■ DATA SEGMENT:
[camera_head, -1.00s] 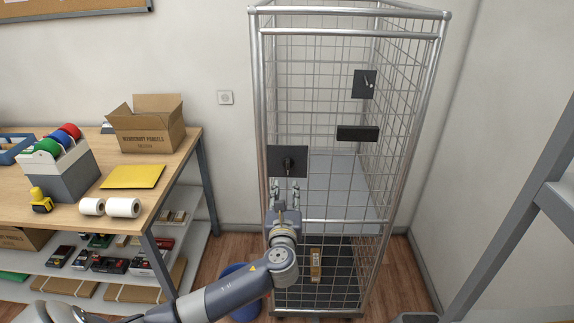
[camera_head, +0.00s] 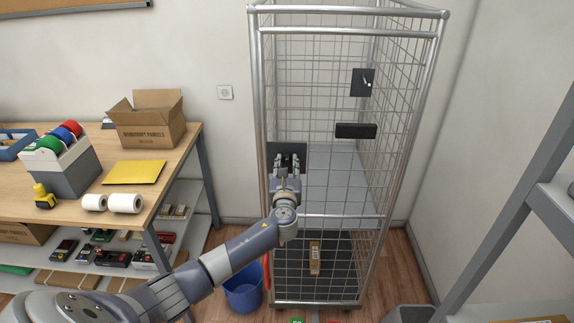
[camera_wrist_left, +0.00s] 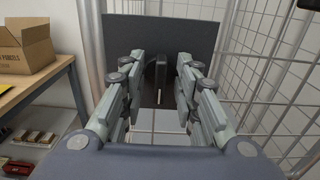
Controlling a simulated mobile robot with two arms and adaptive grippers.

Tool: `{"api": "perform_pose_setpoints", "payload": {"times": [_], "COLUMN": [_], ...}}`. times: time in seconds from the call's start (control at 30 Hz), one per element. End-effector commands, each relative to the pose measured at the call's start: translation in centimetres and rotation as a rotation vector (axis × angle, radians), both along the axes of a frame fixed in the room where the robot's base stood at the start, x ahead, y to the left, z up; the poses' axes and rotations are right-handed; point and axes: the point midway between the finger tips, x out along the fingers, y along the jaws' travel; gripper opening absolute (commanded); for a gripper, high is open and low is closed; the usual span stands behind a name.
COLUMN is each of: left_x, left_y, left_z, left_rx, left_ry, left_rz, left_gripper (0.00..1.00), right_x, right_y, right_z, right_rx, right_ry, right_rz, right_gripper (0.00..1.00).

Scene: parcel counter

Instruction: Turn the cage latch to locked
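The wire cage (camera_head: 384,185) stands upright ahead of me. A dark latch plate (camera_head: 288,146) sits on its front left; it also shows in the left wrist view (camera_wrist_left: 130,38). The black latch handle (camera_wrist_left: 159,78) stands out from the plate and looks about vertical in that view. My left gripper (camera_head: 287,158) is in front of the plate. Its fingers (camera_wrist_left: 158,88) are open, one on each side of the handle, with gaps visible. In the head view the gripper hides the handle. My right gripper is not in view.
A small plate with a lever (camera_head: 362,83) and a black box (camera_head: 356,131) are on the cage farther right. A workbench (camera_head: 190,145) with a carton (camera_head: 148,128) stands at left. A blue bucket (camera_head: 243,290) is on the floor beside the cage. A small parcel (camera_head: 315,257) is low in the cage.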

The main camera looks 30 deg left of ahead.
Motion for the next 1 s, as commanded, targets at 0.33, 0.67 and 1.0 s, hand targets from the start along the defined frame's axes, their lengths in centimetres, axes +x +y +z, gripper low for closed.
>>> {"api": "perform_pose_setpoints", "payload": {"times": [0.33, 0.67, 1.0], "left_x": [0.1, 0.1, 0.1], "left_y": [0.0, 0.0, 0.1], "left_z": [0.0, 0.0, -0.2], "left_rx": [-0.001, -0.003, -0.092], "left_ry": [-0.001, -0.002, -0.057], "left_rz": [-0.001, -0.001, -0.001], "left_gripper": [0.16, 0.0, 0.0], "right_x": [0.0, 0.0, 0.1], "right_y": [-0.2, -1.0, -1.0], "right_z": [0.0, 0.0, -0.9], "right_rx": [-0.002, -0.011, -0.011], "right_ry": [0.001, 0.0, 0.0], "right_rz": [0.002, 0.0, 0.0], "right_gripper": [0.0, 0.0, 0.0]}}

■ WHAT YOU HAVE TO DO:
Exclude every picture and copy the remaining data exactly.

■ ANSWER FOR THIS EXERCISE:
[camera_head, -1.00s] 
[camera_head, +0.00s] 
[camera_wrist_left, +0.00s] 
Controlling a simulated mobile robot with two arms and adaptive grippers.

Tool: `{"api": "perform_pose_setpoints", "payload": {"times": [_], "COLUMN": [_], ...}}`. times: time in seconds from the call's start (control at 30 Hz), one per element. End-effector commands, each relative to the pose measured at the call's start: translation in centimetres and rotation as a rotation vector (axis × angle, radians), both along the axes of a frame fixed in the room where the robot's base stood at the start, x ahead, y to the left, z up; the poses' axes and rotations are right-handed; point and axes: the point midway between the finger tips, x out along the fingers, y along the jaws' travel; gripper opening absolute (commanded); for a gripper, high is open and low is closed; the usual span stands behind a name.
COLUMN is each of: left_x, left_y, left_z, left_rx, left_ry, left_rz, left_gripper (0.00..1.00), right_x, right_y, right_z, right_rx, right_ry, right_rz, right_gripper (0.00..1.00).

Scene: parcel counter

Instruction: Turn the cage latch to locked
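The wire cage (camera_head: 384,185) stands upright ahead of me. A dark latch plate (camera_head: 288,146) sits on its front left; it also shows in the left wrist view (camera_wrist_left: 130,38). The black latch handle (camera_wrist_left: 159,78) stands out from the plate and looks about vertical in that view. My left gripper (camera_head: 287,158) is in front of the plate. Its fingers (camera_wrist_left: 158,88) are open, one on each side of the handle, with gaps visible. In the head view the gripper hides the handle. My right gripper is not in view.
A small plate with a lever (camera_head: 362,83) and a black box (camera_head: 356,131) are on the cage farther right. A workbench (camera_head: 190,145) with a carton (camera_head: 148,128) stands at left. A blue bucket (camera_head: 243,290) is on the floor beside the cage. A small parcel (camera_head: 315,257) is low in the cage.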

The main camera looks 30 deg left of ahead.
Motion for the next 1 s, as commanded, targets at 0.33, 0.67 and 1.0 s, hand targets from the start along the defined frame's axes, their lengths in centimetres, axes +x +y +z, gripper low for closed.
>>> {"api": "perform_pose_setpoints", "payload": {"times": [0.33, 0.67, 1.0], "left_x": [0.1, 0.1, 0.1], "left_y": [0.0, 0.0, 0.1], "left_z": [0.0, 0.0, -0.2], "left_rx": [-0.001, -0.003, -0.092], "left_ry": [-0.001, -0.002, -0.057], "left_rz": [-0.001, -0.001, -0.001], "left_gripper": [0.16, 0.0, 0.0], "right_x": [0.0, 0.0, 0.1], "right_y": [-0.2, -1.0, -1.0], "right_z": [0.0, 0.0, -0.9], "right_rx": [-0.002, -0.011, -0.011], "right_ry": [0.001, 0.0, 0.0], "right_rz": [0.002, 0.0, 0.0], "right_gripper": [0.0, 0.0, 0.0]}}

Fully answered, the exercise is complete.